Write out, exactly as given, every line from the one holding "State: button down" to the one holding "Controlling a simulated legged", including both.

---

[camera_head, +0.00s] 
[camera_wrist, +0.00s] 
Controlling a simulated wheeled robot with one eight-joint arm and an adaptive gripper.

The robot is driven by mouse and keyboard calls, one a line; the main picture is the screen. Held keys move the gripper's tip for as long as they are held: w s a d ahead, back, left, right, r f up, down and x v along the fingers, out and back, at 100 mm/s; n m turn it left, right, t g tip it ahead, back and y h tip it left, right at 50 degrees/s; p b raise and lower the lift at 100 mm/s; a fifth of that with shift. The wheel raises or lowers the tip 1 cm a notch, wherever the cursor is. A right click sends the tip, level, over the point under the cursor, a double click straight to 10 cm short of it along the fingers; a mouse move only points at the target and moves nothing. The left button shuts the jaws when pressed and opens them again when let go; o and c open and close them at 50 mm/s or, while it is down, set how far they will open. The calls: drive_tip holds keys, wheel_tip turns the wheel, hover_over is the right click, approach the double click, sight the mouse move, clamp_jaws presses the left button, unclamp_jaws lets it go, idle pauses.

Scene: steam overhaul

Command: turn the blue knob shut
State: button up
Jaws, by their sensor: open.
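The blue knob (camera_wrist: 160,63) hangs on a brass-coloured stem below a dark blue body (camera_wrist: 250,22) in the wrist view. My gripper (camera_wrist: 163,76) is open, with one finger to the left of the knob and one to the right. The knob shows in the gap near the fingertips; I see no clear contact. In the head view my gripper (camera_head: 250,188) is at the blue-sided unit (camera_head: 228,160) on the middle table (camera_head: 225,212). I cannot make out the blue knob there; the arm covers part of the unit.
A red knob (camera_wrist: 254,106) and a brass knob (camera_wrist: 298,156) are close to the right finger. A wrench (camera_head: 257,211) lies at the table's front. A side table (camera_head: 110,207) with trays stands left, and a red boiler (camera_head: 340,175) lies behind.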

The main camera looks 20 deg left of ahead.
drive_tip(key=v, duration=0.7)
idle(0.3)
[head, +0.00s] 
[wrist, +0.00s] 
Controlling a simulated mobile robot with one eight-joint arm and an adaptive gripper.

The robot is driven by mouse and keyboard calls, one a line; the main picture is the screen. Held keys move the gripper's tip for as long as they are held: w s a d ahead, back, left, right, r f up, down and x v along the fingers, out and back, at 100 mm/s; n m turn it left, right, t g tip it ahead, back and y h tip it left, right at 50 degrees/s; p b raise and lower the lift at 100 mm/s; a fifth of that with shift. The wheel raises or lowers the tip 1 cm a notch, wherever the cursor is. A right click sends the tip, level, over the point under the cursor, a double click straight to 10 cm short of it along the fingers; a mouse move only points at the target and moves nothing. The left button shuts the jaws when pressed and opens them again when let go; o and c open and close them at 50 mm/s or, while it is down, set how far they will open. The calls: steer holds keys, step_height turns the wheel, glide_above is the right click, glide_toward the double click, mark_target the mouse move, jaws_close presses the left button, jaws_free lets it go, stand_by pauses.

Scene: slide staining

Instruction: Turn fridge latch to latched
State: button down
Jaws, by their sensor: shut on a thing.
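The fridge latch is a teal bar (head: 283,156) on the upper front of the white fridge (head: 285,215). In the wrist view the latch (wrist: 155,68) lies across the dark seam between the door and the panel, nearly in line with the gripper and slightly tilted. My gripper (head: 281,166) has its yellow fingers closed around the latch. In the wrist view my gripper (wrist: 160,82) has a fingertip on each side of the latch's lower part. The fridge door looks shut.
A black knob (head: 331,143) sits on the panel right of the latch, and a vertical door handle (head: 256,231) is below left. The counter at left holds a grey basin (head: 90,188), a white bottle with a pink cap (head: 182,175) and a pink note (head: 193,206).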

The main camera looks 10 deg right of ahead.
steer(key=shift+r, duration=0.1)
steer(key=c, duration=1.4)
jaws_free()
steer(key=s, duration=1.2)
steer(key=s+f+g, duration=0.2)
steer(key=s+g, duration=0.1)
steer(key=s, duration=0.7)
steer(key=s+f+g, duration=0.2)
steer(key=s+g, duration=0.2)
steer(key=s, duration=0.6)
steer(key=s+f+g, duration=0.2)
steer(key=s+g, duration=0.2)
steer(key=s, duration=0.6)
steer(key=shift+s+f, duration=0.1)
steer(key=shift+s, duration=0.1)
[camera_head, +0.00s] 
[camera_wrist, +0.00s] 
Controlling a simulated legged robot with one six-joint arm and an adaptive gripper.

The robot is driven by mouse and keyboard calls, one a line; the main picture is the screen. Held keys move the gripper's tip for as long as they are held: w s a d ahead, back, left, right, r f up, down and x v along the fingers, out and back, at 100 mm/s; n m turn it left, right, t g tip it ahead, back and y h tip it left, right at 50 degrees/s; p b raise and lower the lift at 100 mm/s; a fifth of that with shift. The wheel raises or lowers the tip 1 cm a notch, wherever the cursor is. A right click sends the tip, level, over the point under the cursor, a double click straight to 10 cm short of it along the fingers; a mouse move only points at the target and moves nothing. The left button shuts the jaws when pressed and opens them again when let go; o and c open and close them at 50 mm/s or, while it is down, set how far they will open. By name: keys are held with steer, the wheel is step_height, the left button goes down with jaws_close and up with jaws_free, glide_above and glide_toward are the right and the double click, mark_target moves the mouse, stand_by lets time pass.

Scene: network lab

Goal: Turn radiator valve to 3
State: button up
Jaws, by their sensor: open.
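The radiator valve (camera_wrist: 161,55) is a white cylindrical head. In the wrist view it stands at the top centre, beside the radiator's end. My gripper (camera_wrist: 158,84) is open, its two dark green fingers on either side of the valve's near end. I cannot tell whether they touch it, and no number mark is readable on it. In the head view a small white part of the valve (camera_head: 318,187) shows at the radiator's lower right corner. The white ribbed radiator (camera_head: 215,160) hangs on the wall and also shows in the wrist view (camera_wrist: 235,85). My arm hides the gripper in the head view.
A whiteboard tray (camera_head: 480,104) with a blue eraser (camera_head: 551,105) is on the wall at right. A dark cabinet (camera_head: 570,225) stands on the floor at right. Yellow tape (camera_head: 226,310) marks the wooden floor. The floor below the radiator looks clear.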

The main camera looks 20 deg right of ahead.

---

REPLY ::
State: button down
Jaws, by their sensor: shut on a thing.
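The fridge latch is a teal bar (head: 283,156) on the upper front of the white fridge (head: 285,215). In the wrist view the latch (wrist: 155,68) lies across the dark seam between the door and the panel, nearly in line with the gripper and slightly tilted. My gripper (head: 281,166) has its yellow fingers closed around the latch. In the wrist view my gripper (wrist: 160,82) has a fingertip on each side of the latch's lower part. The fridge door looks shut.
A black knob (head: 331,143) sits on the panel right of the latch, and a vertical door handle (head: 256,231) is below left. The counter at left holds a grey basin (head: 90,188), a white bottle with a pink cap (head: 182,175) and a pink note (head: 193,206).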

The main camera looks 10 deg right of ahead.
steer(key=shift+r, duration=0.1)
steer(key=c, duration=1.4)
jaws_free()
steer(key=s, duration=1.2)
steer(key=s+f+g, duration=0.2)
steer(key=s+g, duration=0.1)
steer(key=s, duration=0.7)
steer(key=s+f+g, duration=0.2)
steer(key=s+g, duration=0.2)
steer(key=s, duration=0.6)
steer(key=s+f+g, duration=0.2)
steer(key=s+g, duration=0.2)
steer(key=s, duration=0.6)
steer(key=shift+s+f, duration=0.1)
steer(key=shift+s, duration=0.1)
[camera_head, +0.00s] 
[camera_wrist, +0.00s] 
Controlling a simulated legged robot with one six-joint arm and an adaptive gripper.

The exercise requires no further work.